The five-year notes being sold at 1 p.m. New York time today yielded 0.66 percent in pre-auction trading, versus 0.708 percent at the previous sale of the securities on Aug. 29. The record low auction bid was 0.584 percent on July 27.
Investors bid for 2.92 times the amount offered last month, up from 2.71 times on July 25. The Treasury sold $35 billion of two-year notes yesterday and plans to auction $29 billion of seven-year securities tomorrow. The U.S. is selling $99 billion in notes this week.
“All the uncertainty we’re facing means we’re not likely to be too vulnerable here,” Coard of Williams Capital said. “It will be an OK auction.”
Treasuries returned 0.4 percent since the end of June, according to Bank of America Merrill Lynch indexes. German debt gained 0.5 percent, and Japanese government bonds rose 0.4 percent, the data show.
The Federal Open Market Committee said after its September meeting the central bank will buy mortgage-backed securities at a pace of $40 billion per month, its third round of quantitative easing, until the labor market improves. Policy makers have turned to unconventional tools to tackle unemployment that has held above 8 percent since February 2009.
A measure of relative yields on mortgage securities that guide U.S. home-loan rates fell to a record amid speculation the Fed will find a shortage of the bonds as it expands purchases.

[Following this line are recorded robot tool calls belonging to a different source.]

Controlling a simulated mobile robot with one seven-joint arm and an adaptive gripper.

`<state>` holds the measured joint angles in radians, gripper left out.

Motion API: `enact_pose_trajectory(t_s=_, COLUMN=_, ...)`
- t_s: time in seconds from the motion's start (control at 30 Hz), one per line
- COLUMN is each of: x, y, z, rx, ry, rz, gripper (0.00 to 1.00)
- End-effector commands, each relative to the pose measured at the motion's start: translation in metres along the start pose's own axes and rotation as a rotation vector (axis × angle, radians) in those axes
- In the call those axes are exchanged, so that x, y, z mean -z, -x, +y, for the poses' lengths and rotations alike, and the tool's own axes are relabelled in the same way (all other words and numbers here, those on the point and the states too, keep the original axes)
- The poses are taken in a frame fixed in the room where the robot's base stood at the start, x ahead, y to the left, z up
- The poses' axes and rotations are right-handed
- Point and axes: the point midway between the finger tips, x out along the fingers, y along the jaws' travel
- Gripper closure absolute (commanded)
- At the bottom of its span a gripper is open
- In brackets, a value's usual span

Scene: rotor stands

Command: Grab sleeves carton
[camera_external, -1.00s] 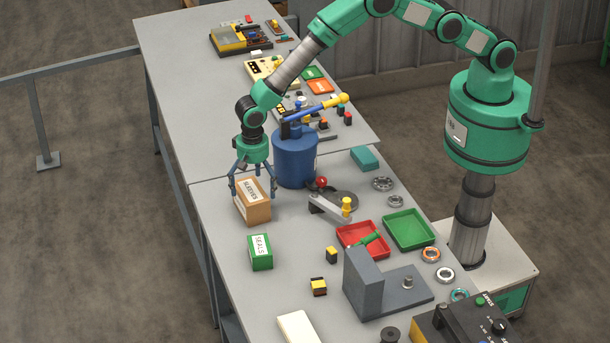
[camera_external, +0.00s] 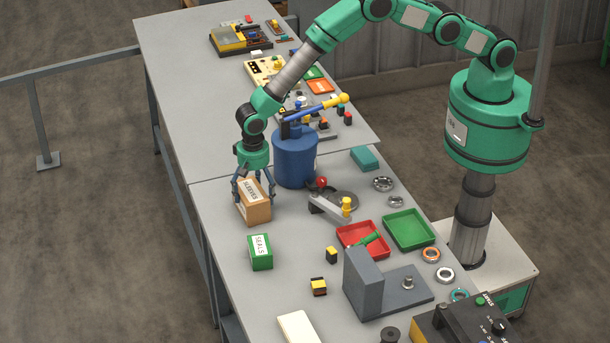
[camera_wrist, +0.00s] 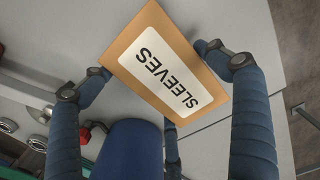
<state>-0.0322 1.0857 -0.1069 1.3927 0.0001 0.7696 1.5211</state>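The sleeves carton (camera_external: 257,211) is a brown box with a white SLEEVES label. It stands on the grey table near its left edge. In the wrist view the carton (camera_wrist: 158,62) fills the upper middle, its label upside down. My gripper (camera_external: 254,191) is over the carton from above, with its blue fingers down around its sides. In the wrist view my gripper (camera_wrist: 153,62) has fingertips against the carton's left and right edges, and it looks shut on it. A third finger is partly hidden below the carton.
A green SEALS carton (camera_external: 261,252) stands just in front. A blue cylinder with a lever (camera_external: 295,160) is close behind to the right. A grey lever device (camera_external: 330,208), a red tray (camera_external: 350,231) and a green tray (camera_external: 408,229) lie to the right.

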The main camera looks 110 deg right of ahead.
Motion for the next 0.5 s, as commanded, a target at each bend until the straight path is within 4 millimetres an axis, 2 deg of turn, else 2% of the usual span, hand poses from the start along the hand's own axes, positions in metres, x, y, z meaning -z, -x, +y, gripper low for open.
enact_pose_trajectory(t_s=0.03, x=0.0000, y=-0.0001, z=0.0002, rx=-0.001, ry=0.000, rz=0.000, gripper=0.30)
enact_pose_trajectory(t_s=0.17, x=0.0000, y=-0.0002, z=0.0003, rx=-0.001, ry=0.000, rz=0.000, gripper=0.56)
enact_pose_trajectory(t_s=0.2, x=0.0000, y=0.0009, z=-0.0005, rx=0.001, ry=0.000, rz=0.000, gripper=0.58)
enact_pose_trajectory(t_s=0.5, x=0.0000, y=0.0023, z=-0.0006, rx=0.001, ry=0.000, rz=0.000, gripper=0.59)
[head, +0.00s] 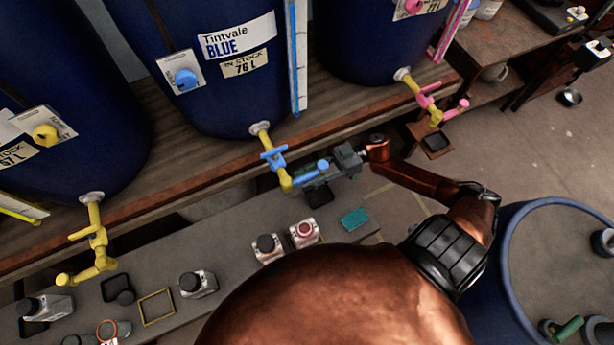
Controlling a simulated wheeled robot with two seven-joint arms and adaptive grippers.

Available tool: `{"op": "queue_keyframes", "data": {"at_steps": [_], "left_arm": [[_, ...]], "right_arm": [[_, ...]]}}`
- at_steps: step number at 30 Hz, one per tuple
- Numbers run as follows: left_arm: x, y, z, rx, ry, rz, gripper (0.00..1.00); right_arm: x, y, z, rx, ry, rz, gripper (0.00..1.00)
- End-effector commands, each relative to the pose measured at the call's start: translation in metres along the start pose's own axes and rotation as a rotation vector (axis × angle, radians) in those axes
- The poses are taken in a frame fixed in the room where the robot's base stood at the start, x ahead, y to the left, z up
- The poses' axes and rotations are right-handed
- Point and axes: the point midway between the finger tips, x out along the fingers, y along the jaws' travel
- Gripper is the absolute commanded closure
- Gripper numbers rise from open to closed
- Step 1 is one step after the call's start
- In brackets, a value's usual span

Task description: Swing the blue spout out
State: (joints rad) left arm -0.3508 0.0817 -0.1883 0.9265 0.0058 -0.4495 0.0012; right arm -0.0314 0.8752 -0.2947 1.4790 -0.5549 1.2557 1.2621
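The blue vat (190,60) is a dark blue drum labelled "Tintvale BLUE". A yellow tap with a blue cross handle (273,157) comes out at its foot. The blue spout (306,175) runs from the tap's yellow elbow to the right and ends in a round blue knob (323,165). My right gripper (322,178) is at the spout's outer end, with its grey body just right of the knob. Spout and gripper overlap here, so I cannot tell whether the fingers touch or grip it. My left gripper is not in view.
A yellow tap (95,240) stands at the left and a pink-handled tap (430,103) at the right. The bench below holds several capped containers, a red-topped one (304,233) and a teal pad (354,218). A blue drum (560,270) stands at the lower right.

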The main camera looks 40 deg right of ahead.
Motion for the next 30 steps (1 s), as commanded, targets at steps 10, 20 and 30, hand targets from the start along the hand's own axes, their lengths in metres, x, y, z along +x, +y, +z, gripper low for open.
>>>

A Bloomberg index of yields on Fannie Mae-guaranteed mortgage bonds trading closest to face value fell one basis point today to 55 basis points higher than an average of five- and 10-year Treasury rates.
“To get yields, investors are forced to take on credit risk,” said Donald Ellenberger, who oversees about $10 billion as co-head of government and mortgage-backed securities at Federated Investors in Pittsburgh. “The unlimited QE has caused yields to fall and mortgages to outperform. Investors are just desperate for yields.”
The Fed is also swapping shorter-term Treasuries in its holdings with those due in six to 30 years to put downward pressure on borrowing costs. The central bank bought $4.7 billion of debt today maturing from September 2018 to May 2020 as part of the program, according to the Fed Bank of New York’s website.